The Revenue Growth Rate is a crucial financial metric that measures the increase in a company's revenue over a specific period. It indicates how effectively a business is expanding its sales and market share. A positive and consistent revenue growth rate signals a healthy, growing business, while a declining rate can be an early warning sign of potential issues.
Businesses use this metric to:
- Assess performance trends over time.
- Benchmark against competitors.
- Attract investors and secure funding.
- Make informed strategic decisions regarding sales, marketing, and product development.
Revenue Growth Rate Formula and Explanation
The basic formula for calculating the revenue growth rate is straightforward:
Revenue Growth Rate (%) = ((Current Period Revenue – Previous Period Revenue) / Previous Period Revenue) * 100
To understand longer-term performance and compare growth across different timeframes, the Compound Annual Growth Rate (CAGR) is often used. It represents the average annual growth rate of an investment or revenue over a specified period of time longer than one year.
CAGR = ((Ending Revenue / Beginning Revenue)^(1 / Number of Years)) – 1
Let's break down the variables:
| Variable | Meaning | Unit | Typical Range |
|---|---|---|---|
| Current Period Revenue | Total revenue generated in the most recent period. | Currency (e.g., USD, EUR) | Positive value, can vary widely by business size. |
| Previous Period Revenue | Total revenue generated in the period immediately preceding the current one. | Currency (e.g., USD, EUR) | Positive value, should ideally be less than or equal to current revenue for growth. |
| Absolute Revenue Change | The absolute difference in revenue between the two periods. | Currency (e.g., USD, EUR) | Can be positive (growth) or negative (decline). |
| Revenue Growth Rate | The percentage change in revenue from the previous period to the current period. | % | Can be positive, negative, or zero. |
| Beginning Revenue | Revenue at the start of the multi-year period for CAGR. | Currency | Positive value. |
| Ending Revenue | Revenue at the end of the multi-year period for CAGR. | Currency | Positive value. |
| Number of Years | The total number of full years over which CAGR is calculated. | Years | Integer > 1. |
| Equivalent Annual Growth Rate (CAGR) | The average annual rate of growth over the specified multi-year period. | % | Can be positive, negative, or zero. |
Practical Examples
Let's illustrate with a couple of scenarios:
Example 1: Quarterly Growth for a SaaS Company
Scenario: A Software-as-a-Service (SaaS) company wants to know its growth rate from Q1 to Q2.
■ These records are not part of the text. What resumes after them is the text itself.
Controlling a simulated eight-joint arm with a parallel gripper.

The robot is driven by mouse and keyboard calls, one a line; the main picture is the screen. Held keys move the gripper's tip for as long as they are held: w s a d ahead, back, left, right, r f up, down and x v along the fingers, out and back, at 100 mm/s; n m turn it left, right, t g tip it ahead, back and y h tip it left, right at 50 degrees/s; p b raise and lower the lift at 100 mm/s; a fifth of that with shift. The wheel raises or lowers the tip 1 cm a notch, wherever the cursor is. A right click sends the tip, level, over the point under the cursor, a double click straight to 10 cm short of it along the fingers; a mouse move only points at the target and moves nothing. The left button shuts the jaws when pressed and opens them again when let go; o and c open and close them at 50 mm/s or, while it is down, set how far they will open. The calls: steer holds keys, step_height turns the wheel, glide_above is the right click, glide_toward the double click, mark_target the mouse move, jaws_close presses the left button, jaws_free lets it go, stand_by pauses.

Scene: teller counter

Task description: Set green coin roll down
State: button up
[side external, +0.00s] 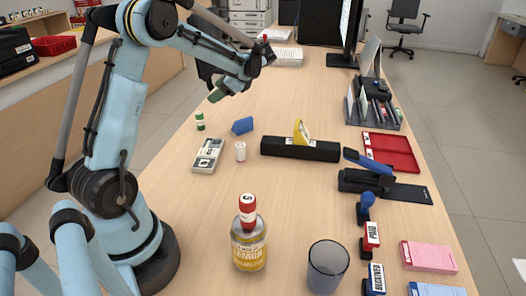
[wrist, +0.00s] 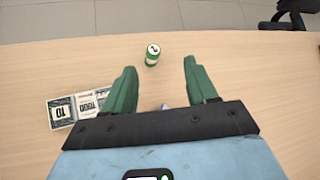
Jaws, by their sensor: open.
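The green coin roll (side external: 200,121) stands upright on the wooden counter, left of the blue wedge-shaped block. In the wrist view the green coin roll (wrist: 152,54) shows beyond my fingertips, with its marked end visible. My gripper (side external: 217,95) is above the counter, higher than the roll and apart from it. In the wrist view my gripper (wrist: 160,66) has its two green fingers spread wide with nothing held between them.
A red roll (side external: 247,207) sits atop a lemon can (side external: 249,250). A black bar (side external: 300,149) and stapler (side external: 365,180) lie right. The counter's far middle is clear.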

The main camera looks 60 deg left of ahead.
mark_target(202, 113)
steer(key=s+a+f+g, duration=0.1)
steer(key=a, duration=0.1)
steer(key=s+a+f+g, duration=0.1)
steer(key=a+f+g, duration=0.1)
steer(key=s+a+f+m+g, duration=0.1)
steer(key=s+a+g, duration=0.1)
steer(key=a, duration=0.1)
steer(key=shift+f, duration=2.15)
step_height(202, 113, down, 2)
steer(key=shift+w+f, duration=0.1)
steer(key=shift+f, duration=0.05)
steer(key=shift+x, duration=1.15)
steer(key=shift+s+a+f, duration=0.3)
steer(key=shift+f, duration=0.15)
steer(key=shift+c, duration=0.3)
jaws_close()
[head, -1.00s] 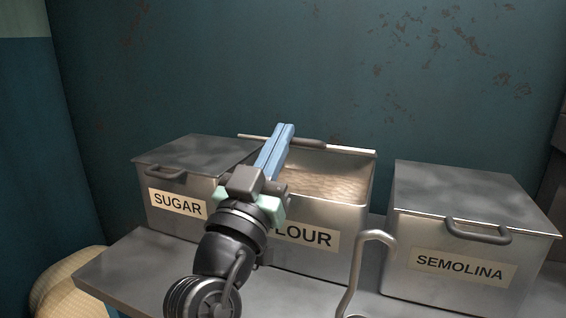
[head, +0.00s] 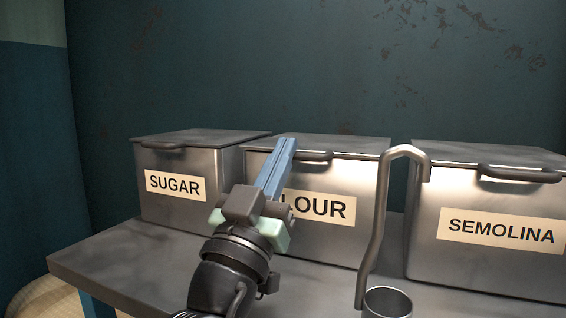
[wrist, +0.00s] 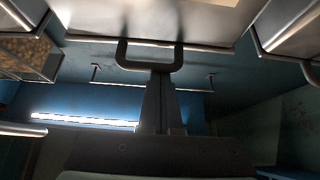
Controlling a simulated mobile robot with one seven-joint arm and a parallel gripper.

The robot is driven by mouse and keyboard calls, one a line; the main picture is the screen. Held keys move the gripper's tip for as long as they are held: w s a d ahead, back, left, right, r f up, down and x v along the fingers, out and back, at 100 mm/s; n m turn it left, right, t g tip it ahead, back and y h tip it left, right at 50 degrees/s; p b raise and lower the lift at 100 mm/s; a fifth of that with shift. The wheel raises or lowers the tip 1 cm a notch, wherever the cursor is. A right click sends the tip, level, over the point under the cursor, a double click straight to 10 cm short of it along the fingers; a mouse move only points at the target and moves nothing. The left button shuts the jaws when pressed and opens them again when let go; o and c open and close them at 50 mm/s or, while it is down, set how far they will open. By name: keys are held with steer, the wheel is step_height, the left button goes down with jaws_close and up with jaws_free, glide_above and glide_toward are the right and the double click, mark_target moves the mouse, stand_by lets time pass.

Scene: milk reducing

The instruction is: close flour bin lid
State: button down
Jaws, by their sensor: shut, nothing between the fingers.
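The flour bin (head: 335,240) is a metal box in the middle of the head view, its label partly covered by my gripper. Its lid (head: 350,145) lies flat across the top, and the inside no longer shows. The lid's dark handle (head: 318,157) is at the front edge. My gripper (head: 286,145) has its blue fingers together and empty, pointing up in front of the bin with the tips near lid height, left of the handle. In the wrist view the shut fingers (wrist: 158,85) point at a dark handle (wrist: 150,67). I cannot tell whether they touch it.
The sugar bin (head: 175,220) stands at left and the semolina bin (head: 480,265) at right, both lidded. A ladle-like metal tool with a hooked handle (head: 378,230) and a cup (head: 387,302) stands in front, right of my gripper. The counter (head: 110,262) is clear at front left.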

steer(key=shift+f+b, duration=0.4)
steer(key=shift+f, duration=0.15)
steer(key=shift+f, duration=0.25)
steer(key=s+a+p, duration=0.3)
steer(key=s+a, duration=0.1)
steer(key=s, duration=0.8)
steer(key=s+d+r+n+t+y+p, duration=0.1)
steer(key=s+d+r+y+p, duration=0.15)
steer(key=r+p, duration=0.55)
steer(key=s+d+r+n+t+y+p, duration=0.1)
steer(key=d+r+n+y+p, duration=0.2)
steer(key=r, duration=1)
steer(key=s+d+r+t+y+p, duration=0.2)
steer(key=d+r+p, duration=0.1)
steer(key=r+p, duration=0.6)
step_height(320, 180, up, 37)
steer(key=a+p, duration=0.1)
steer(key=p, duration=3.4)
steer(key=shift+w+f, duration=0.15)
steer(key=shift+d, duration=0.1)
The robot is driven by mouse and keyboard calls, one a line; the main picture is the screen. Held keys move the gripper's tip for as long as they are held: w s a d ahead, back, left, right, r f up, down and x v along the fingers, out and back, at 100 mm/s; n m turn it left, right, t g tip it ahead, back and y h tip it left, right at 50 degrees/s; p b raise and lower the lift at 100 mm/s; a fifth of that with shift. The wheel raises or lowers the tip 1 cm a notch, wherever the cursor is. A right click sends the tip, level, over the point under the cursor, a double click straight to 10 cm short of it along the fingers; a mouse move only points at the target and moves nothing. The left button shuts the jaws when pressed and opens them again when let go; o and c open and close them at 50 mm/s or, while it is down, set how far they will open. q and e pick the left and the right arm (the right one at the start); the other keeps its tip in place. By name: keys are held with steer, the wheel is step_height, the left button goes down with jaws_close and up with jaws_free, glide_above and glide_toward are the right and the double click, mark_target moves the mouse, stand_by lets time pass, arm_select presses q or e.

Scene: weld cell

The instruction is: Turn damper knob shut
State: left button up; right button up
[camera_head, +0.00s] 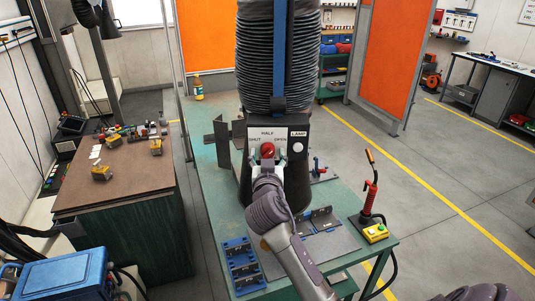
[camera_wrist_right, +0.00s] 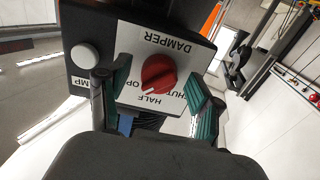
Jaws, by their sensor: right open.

- Current Period Revenue (Q2): $650,000
- Previous Period Revenue (Q1): $500,000
- Period Type: Quarterly (3 months)
Calculation:
- Absolute Change = $650,000 – $500,000 = $150,000
- Growth Rate = (($150,000 / $500,000) * 100) = 30%
- CAGR: Since this is a single quarter-over-quarter comparison, we can annualize the growth: (1 + 0.30)^(4/1) – 1 = 1.30^4 – 1 = 2.8561 – 1 = 1.8561 or 185.61%
Result: The company experienced a 30% revenue growth rate from Q1 to Q2. The equivalent annual growth rate based on this quarter's performance is approximately 185.61%.
Example 2: Annual Growth for a Retailer
Scenario: A retail store is evaluating its year-over-year performance.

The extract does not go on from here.